____ The data

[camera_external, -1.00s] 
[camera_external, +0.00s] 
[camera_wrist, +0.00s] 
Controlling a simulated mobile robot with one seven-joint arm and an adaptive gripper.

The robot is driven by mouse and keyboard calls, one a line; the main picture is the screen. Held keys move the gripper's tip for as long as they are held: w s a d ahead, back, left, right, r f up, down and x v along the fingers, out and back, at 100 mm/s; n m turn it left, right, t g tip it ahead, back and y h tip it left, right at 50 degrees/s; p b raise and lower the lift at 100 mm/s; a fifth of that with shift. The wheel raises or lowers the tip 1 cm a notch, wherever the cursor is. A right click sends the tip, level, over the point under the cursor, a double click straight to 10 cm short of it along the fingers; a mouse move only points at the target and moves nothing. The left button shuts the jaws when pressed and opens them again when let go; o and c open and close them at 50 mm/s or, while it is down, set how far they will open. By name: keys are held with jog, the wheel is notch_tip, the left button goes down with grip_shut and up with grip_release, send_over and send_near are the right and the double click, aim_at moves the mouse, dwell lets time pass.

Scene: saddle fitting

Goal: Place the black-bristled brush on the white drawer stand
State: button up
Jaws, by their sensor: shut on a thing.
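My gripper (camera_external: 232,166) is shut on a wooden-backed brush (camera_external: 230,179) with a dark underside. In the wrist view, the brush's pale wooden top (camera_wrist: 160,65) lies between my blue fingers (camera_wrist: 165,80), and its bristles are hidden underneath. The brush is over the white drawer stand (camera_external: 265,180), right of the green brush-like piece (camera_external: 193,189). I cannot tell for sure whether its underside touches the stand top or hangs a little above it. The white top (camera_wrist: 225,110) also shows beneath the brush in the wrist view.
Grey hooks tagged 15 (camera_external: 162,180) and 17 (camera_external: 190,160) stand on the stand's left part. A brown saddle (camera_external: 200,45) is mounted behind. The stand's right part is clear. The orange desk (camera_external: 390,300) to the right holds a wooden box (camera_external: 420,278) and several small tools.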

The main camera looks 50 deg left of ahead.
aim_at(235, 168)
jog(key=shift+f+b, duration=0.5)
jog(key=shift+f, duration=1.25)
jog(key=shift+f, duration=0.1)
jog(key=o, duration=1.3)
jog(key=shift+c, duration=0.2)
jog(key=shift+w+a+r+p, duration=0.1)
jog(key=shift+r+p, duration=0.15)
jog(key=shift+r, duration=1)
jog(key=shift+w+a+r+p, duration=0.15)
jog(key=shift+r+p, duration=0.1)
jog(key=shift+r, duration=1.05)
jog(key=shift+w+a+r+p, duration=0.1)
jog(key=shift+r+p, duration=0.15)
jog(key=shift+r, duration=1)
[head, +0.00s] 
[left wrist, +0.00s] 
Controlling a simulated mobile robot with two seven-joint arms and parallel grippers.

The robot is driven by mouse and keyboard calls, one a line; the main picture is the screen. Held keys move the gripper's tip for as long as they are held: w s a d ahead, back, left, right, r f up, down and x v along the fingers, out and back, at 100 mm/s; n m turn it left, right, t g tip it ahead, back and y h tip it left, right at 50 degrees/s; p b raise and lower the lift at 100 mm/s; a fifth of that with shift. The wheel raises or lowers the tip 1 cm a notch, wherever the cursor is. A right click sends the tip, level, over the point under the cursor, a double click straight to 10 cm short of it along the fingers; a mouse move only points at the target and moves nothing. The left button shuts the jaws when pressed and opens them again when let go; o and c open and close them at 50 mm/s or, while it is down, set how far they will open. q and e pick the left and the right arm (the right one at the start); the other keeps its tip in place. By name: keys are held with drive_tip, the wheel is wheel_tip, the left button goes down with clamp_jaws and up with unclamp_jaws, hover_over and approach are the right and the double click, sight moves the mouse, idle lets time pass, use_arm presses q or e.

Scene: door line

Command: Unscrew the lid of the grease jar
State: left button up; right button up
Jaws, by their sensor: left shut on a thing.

________

* Goal *
Each entry above is to be quoted exactly.

* The result *
[camera_external, -1.00s] 
[camera_external, +0.00s] 
[camera_wrist, +0.00s] 
Controlling a simulated mobile robot with one seven-joint arm and an adaptive gripper.

The robot is driven by mouse and keyboard calls, one a line; the main picture is the screen. Held keys move the gripper's tip for as long as they are held: w s a d ahead, back, left, right, r f up, down and x v along the fingers, out and back, at 100 mm/s; n m turn it left, right, t g tip it ahead, back and y h tip it left, right at 50 degrees/s; p b raise and lower the lift at 100 mm/s; a fifth of that with shift. The wheel raises or lowers the tip 1 cm a notch, wherever the cursor is. A right click sends the tip, level, over the point under the cursor, a double click straight to 10 cm short of it along the fingers; a mouse move only points at the target and moves nothing. The left button shuts the jaws when pressed and opens them again when let go; o and c open and close them at 50 mm/s or, while it is down, set how far they will open. By name: keys are held with jog, the wheel is notch_tip, the left button goes down with grip_shut and up with grip_release, send_over and send_near are the right and the double click, aim_at moves the mouse, dwell lets time pass.

Scene: saddle fitting

Goal: Place the black-bristled brush on the white drawer stand
State: button up
Jaws, by their sensor: shut on a thing.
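My gripper (camera_external: 232,166) is shut on a wooden-backed brush (camera_external: 230,179) with a dark underside. In the wrist view, the brush's pale wooden top (camera_wrist: 160,65) lies between my blue fingers (camera_wrist: 165,80), and its bristles are hidden underneath. The brush is over the white drawer stand (camera_external: 265,180), right of the green brush-like piece (camera_external: 193,189). I cannot tell for sure whether its underside touches the stand top or hangs a little above it. The white top (camera_wrist: 225,110) also shows beneath the brush in the wrist view.
Grey hooks tagged 15 (camera_external: 162,180) and 17 (camera_external: 190,160) stand on the stand's left part. A brown saddle (camera_external: 200,45) is mounted behind. The stand's right part is clear. The orange desk (camera_external: 390,300) to the right holds a wooden box (camera_external: 420,278) and several small tools.

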The main camera looks 50 deg left of ahead.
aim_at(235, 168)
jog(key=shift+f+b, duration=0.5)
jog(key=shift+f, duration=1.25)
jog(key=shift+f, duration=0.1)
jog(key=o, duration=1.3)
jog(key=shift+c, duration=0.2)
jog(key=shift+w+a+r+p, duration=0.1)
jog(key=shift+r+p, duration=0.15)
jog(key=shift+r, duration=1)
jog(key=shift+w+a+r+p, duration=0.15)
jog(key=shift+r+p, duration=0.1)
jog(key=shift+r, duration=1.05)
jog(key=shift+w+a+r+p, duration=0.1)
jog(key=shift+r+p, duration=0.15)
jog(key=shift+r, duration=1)
[head, +0.00s] 
[left wrist, +0.00s] 
Controlling a simulated mobile robot with two seven-joint arms and parallel grippers.

The robot is driven by mouse and keyboard calls, one a line; the main picture is the screen. Held keys move the gripper's tip for as long as they are held: w s a d ahead, back, left, right, r f up, down and x v along the fingers, out and back, at 100 mm/s; n m turn it left, right, t g tip it ahead, back and y h tip it left, right at 50 degrees/s; p b raise and lower the lift at 100 mm/s; a fifth of that with shift. The wheel raises or lowers the tip 1 cm a notch, wherever the cursor is. A right click sends the tip, level, over the point under the cursor, a double click straight to 10 cm short of it along the fingers; a mouse move only points at the target and moves nothing. The left button shuts the jaws when pressed and opens them again when let go; o and c open and close them at 50 mm/s or, while it is down, set how far they will open. q and e pick the left and the right arm (the right one at the start); the other keeps its tip in place. By name: keys are held with drive_tip, the wheel is wheel_tip, the left button goes down with clamp_jaws and up with unclamp_jaws, hover_over and approach are the right and the double click, sight moves the mouse, idle lets time pass, use_arm presses q or e.

Scene: door line

Command: Unscrew the lid of the grease jar
State: left button up; right button up
Jaws, by their sensor: left shut on a thing.

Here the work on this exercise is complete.